Colin Brown, of the Institute of Mechanical Engineering in London, said volcanic ash clouds are so rare that manufacturers did not consider engine tests worthwhile.
The ash plume has reached Europe because of a perfect storm of conditions: the Icelandic volcano erupted beneath a glacier, causing hot magma to explode on contact with the ice and taking the plume to a high altitude. The ash was then carried by unseasonal northerly winds to Europe.
Even if manufacturers decided that aircraft could fly safely in low ash levels, it would not help much.
The wealth of cutting-edge equipment, from satellites, ground-based lasers and computer models, used by meteorological offices are not accurate enough to say which regions of airspace will be clear enough to cross for any useful length of time. The ash moves unpredictably, meaning an airliner could set off on a clear corridor and unwittingly fly into dense ash.
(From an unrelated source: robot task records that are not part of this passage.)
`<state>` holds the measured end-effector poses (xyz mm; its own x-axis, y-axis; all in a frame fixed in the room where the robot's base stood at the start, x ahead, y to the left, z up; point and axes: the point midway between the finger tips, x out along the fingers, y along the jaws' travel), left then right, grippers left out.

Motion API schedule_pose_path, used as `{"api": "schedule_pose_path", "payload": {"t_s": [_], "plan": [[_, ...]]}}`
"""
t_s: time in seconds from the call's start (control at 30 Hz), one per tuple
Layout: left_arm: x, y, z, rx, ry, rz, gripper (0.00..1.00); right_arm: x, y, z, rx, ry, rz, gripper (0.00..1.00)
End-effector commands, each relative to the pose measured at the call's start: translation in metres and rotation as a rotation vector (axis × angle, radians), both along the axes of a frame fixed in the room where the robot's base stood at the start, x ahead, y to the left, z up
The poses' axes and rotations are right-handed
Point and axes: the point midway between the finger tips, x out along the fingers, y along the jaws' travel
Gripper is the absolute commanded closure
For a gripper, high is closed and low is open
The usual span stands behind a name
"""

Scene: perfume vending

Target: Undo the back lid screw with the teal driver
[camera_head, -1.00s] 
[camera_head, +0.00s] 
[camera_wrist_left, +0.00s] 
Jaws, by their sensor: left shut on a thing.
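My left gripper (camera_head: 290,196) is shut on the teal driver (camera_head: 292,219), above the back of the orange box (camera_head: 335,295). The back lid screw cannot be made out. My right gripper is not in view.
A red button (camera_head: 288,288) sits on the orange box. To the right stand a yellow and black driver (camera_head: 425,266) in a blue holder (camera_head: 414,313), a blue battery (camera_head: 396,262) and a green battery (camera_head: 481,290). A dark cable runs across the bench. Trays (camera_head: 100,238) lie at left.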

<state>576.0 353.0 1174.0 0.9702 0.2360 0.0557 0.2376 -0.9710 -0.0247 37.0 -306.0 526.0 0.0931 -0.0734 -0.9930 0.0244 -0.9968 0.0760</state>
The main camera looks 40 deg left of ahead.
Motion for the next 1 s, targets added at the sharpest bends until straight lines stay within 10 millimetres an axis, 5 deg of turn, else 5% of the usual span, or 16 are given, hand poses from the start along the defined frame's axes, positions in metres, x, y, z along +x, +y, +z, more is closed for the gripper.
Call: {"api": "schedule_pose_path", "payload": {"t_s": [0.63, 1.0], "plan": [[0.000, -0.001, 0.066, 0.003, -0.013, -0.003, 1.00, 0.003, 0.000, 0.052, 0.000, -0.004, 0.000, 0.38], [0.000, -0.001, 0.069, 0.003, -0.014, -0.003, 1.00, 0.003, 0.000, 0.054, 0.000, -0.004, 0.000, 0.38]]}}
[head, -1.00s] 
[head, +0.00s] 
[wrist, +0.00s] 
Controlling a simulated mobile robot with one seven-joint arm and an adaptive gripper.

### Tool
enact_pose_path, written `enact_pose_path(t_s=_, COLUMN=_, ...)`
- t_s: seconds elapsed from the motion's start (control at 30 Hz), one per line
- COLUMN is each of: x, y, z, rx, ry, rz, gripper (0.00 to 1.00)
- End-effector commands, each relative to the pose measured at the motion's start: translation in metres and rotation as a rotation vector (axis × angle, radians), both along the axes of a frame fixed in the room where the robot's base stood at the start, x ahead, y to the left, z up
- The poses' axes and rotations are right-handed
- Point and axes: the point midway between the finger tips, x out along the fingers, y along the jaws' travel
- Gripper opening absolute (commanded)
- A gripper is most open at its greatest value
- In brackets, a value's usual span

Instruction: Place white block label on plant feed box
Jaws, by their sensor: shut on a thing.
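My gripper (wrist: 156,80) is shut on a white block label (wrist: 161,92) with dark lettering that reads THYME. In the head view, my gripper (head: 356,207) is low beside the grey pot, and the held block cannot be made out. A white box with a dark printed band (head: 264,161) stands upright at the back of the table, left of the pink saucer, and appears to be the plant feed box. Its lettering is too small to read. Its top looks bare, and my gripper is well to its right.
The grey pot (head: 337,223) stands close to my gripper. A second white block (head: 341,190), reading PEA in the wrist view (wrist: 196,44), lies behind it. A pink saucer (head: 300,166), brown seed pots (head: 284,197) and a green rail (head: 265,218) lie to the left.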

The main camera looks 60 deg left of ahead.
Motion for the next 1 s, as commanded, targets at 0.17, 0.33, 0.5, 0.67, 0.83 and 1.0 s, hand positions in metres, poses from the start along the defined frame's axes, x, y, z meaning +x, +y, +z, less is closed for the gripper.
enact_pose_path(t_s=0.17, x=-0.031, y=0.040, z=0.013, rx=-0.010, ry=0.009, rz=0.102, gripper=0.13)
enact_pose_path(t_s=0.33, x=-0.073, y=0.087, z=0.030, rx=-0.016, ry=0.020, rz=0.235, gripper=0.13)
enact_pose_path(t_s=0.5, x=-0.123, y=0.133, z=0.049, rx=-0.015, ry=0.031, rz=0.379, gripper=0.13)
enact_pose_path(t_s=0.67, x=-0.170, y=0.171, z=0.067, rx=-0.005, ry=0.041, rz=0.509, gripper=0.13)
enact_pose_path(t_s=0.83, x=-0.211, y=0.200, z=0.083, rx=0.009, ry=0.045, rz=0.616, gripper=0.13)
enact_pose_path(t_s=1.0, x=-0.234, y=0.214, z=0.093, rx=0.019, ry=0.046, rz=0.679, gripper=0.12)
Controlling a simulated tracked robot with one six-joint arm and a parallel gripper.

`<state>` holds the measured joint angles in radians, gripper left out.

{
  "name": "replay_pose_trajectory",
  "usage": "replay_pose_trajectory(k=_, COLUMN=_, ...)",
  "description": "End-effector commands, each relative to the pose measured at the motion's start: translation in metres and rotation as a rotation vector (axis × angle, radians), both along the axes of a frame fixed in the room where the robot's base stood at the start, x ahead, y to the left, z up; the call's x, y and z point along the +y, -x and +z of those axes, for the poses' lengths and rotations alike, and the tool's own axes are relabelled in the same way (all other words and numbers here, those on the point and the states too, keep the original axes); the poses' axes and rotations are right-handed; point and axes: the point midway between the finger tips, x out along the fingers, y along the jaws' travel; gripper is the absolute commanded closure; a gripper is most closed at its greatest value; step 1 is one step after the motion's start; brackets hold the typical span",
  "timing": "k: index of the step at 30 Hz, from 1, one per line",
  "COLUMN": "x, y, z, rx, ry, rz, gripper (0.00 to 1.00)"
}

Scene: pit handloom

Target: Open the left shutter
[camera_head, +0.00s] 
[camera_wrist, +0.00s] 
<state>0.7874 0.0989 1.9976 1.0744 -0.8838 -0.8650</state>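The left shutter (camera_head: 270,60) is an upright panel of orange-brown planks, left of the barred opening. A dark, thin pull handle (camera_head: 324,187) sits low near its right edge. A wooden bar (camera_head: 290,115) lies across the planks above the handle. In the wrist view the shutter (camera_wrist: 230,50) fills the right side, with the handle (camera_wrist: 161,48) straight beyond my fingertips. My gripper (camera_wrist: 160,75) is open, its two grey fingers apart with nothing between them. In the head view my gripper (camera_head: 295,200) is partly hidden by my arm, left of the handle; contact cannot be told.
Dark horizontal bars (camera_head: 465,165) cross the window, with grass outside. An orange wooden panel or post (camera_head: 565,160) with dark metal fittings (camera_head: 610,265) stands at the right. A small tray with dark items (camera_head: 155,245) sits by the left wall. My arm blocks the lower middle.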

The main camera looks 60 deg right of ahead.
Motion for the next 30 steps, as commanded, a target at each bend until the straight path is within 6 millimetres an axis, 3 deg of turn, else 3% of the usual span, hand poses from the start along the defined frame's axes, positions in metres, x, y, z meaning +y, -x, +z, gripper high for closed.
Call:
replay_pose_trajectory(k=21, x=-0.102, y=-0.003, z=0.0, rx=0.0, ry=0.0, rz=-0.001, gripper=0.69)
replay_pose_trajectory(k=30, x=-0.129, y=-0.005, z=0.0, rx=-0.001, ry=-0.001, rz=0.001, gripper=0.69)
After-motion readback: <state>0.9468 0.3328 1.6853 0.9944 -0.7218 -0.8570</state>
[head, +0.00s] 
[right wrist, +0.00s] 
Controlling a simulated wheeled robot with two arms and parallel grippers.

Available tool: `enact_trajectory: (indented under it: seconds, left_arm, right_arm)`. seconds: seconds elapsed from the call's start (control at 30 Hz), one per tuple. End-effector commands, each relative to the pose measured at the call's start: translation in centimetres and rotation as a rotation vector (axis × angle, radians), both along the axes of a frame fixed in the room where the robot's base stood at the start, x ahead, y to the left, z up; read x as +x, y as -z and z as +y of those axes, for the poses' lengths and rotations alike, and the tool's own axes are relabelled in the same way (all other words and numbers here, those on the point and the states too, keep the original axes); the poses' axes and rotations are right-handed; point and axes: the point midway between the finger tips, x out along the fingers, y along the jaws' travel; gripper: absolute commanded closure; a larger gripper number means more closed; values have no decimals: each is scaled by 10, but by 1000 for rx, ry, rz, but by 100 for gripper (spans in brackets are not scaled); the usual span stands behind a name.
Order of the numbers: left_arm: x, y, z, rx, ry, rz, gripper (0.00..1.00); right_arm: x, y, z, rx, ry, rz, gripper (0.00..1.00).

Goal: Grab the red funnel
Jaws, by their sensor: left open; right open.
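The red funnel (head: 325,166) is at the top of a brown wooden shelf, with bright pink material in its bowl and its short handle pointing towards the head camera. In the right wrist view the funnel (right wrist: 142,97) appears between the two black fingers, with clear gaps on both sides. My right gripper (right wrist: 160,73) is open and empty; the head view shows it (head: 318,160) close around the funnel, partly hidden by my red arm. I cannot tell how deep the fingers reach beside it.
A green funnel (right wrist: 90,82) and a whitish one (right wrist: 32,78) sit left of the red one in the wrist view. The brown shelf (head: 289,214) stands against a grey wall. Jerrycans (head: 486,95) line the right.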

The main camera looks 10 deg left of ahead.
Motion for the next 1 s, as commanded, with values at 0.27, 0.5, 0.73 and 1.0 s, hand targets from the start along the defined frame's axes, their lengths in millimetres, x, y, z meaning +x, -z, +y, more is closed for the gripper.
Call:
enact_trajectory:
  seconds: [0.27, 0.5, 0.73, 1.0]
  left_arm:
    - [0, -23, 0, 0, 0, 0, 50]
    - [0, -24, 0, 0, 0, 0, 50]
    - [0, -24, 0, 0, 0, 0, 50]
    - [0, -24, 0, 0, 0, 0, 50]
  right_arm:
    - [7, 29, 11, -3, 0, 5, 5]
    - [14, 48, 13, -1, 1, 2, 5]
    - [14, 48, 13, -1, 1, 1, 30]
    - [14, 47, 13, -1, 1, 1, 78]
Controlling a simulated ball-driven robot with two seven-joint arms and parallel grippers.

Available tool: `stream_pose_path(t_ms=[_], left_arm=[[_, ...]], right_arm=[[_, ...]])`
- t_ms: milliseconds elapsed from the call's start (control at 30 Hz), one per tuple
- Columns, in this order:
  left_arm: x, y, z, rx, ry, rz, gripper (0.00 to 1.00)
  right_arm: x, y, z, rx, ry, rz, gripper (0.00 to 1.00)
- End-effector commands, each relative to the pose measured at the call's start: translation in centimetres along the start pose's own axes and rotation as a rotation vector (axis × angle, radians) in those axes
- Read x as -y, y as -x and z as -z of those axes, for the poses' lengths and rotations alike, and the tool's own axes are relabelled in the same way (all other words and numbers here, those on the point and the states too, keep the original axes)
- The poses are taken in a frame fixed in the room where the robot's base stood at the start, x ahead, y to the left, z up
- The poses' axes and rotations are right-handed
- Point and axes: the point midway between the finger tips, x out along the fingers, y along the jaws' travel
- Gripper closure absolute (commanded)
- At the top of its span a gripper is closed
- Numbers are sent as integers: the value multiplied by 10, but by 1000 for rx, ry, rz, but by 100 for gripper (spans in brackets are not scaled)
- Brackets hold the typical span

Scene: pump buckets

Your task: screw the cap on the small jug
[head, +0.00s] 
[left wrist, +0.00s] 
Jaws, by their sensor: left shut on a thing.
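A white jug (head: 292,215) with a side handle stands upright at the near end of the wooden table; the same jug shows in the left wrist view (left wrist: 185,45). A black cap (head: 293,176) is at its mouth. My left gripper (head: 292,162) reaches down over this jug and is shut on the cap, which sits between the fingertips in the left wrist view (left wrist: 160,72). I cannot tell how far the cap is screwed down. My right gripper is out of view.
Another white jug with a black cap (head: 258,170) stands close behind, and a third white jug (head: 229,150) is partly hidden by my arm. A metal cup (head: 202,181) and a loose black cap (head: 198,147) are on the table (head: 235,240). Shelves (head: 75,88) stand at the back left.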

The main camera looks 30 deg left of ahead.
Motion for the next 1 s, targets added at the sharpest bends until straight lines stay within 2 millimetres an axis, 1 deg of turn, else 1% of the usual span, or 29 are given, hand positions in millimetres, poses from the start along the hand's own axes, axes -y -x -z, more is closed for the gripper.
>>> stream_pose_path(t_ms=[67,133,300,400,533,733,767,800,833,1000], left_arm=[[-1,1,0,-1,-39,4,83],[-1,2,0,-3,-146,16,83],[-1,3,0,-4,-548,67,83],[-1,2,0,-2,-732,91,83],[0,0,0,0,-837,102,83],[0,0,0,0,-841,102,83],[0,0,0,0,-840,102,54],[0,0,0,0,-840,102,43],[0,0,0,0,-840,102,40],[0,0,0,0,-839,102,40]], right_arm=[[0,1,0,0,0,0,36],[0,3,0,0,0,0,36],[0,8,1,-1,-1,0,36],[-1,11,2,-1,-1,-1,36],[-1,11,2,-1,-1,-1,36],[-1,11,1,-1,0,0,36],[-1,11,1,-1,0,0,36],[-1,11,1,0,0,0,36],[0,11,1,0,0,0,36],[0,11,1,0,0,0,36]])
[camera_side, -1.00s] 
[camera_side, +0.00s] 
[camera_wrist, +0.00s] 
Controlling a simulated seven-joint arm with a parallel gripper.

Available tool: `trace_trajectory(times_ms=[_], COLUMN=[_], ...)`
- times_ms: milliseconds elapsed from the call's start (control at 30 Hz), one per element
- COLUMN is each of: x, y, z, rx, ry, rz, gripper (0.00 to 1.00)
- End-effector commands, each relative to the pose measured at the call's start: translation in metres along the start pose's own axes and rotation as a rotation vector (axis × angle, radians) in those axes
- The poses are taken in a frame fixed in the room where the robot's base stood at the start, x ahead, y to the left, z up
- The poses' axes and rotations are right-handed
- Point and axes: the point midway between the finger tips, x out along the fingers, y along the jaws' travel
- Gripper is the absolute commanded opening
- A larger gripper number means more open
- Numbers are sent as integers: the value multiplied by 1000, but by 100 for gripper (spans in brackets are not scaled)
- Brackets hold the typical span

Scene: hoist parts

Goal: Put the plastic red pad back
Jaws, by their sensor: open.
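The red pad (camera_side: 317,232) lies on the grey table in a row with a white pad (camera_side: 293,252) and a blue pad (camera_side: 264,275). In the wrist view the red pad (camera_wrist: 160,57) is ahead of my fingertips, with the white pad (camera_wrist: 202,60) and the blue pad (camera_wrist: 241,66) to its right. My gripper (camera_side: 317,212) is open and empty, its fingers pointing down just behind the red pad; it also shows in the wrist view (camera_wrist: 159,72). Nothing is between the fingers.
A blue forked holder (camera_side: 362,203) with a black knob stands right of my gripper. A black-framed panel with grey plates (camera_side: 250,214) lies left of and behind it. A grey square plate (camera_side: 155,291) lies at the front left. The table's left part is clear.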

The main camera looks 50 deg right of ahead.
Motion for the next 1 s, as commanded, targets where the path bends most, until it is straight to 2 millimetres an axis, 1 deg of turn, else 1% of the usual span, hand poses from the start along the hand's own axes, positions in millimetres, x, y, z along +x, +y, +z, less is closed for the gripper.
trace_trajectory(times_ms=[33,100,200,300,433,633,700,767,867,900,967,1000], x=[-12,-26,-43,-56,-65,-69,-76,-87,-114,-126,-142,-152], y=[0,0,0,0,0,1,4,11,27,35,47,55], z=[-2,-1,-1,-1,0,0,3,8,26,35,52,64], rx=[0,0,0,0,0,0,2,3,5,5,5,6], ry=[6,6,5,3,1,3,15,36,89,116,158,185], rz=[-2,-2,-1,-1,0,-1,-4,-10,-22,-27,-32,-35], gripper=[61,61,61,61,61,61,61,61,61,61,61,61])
Several airlines have flown test flights since last weekend (April 17-18), but these are meaningless unless planes are fitted with equipment to analyse ash en route, or follow a research aircraft along the same path.
Last Sunday British Airways flew a test flight from Heathrow over the Atlantic and back to Cardiff, but only after a research plane flew the same path and declared it clear.
“You have to know what you flew through or it’s worthless. You can be in almost clear air one moment and suddenly find you’re in a much higher density of particles,” said Stephen Mobbs, director of the National Centre for Atmospheric Science at Leeds University.
“It’s almost impossible to define a flight corridor,” said Manchester University’s Grant Allen.
“The models can’t give you enough information on where the cloud will be thick or thin.”
Weather balloons have revealed a 600m thick layer of ash at a 4km altitude, containing highly abrasive particles at concentrations of 300 micrograms a cubic metre. A typical jet engine would ingest 60-billion particles every second.
Conventional radar equipment on airliners cannot pick up volcanic ash clouds, but airliners could conceivably be fitted with laser systems to spot dangerous ash clouds in time for pilots to change course.
The United Kingdom’s Meteorological Office has tracked the ash plume using a geostationary satellite called Meteosat-9 that orbits above the equator. It uses infrared light to take snapshots, but can discern the cloud’s position only to within five to eight kilometres. It also cannot tell how thick the plume is at different heights.
Across the UK laser equipment used to monitor cloud cover has been adjusted to scan for ash. These light-detection and ranging facilities produce 3D maps of clouds that are accurate to within a few metres.
They give a clearer picture of the cloud’s size and position, but are too few to cover all British airspace. —